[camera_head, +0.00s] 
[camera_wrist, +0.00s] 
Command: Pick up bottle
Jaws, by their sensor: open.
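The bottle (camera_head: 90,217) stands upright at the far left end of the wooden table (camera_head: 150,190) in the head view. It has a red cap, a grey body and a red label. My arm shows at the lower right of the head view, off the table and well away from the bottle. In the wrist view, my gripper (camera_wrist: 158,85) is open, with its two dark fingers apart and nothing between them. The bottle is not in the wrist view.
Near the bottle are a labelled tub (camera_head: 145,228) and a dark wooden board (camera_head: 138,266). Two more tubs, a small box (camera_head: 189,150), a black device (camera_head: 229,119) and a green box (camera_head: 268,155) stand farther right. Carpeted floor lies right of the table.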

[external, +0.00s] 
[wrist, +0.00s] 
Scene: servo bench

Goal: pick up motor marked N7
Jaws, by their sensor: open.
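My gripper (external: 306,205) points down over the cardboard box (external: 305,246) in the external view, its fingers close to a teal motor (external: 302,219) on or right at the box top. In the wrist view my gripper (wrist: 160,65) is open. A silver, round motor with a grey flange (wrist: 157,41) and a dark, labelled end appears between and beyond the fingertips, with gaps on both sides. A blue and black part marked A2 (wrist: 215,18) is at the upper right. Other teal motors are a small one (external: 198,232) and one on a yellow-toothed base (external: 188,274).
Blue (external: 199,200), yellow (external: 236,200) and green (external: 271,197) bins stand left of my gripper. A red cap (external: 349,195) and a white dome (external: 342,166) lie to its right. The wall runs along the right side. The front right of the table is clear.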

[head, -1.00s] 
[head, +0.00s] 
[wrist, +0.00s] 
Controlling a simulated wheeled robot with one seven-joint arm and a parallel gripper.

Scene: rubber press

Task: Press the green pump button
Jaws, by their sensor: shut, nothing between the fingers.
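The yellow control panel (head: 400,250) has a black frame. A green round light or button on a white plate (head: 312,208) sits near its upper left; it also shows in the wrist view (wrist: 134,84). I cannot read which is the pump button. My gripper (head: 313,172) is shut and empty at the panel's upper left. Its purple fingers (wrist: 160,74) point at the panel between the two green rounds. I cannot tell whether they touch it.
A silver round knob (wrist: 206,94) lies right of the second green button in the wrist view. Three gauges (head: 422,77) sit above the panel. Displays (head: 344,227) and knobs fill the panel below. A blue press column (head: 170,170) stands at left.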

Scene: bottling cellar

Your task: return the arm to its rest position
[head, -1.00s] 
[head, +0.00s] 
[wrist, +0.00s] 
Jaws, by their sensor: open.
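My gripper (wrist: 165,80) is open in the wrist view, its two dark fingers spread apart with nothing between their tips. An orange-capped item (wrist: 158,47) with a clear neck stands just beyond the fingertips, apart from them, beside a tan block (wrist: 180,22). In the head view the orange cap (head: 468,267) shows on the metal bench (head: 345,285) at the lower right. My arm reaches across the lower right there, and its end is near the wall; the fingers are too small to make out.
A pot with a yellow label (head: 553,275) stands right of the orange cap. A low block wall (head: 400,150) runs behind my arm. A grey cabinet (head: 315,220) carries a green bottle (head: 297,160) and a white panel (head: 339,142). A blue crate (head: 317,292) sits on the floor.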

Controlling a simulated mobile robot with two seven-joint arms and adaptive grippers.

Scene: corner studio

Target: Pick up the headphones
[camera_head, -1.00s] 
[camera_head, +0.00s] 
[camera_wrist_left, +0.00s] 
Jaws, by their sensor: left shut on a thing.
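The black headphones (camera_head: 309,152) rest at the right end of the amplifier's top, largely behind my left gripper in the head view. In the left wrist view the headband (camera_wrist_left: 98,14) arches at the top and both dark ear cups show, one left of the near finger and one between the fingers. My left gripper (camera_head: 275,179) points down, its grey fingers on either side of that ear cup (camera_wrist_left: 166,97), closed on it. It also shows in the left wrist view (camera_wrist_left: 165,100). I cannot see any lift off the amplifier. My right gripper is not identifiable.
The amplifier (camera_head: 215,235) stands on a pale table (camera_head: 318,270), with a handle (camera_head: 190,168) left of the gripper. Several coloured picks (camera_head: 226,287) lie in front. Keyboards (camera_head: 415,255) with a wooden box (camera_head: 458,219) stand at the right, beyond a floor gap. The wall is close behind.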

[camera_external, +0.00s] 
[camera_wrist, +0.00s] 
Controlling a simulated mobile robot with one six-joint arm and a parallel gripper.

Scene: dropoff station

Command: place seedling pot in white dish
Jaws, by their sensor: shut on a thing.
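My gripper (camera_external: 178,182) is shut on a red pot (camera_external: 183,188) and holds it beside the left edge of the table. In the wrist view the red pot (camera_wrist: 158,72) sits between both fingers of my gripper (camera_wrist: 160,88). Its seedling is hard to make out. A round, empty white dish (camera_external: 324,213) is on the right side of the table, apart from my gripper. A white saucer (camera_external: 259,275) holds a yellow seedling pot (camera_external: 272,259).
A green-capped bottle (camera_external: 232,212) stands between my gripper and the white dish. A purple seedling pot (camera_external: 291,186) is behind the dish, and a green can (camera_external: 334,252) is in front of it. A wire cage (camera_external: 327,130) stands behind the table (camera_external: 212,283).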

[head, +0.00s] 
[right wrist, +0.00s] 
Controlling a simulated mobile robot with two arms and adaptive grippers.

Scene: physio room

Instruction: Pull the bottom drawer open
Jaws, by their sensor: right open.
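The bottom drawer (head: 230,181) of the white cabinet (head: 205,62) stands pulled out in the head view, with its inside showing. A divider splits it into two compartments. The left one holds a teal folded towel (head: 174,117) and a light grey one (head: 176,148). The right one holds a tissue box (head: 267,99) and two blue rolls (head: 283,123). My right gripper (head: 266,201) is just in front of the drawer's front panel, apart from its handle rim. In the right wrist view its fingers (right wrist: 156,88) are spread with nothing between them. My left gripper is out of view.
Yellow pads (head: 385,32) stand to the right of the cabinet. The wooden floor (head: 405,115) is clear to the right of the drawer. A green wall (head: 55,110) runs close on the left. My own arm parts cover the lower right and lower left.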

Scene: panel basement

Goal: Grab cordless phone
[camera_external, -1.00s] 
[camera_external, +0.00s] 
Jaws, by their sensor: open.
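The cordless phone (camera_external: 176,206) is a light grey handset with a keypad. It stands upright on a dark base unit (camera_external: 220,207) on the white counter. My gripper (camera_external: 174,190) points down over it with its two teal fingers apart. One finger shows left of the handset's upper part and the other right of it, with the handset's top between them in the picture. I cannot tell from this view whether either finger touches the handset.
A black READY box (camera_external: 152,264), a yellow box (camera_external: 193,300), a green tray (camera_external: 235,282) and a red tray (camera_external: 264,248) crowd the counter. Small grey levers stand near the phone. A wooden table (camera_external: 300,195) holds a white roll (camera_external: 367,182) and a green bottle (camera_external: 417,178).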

EXERCISE DIRECTIONS
Filter the entries and copy out every line with the word "joint".

SOLUTION
Controlling a simulated wheeled robot with one seven-joint arm and a parallel gripper.
Controlling a simulated mobile robot with two seven-joint arms and adaptive grippers.
Controlling a simulated mobile robot with one six-joint arm and a parallel gripper.

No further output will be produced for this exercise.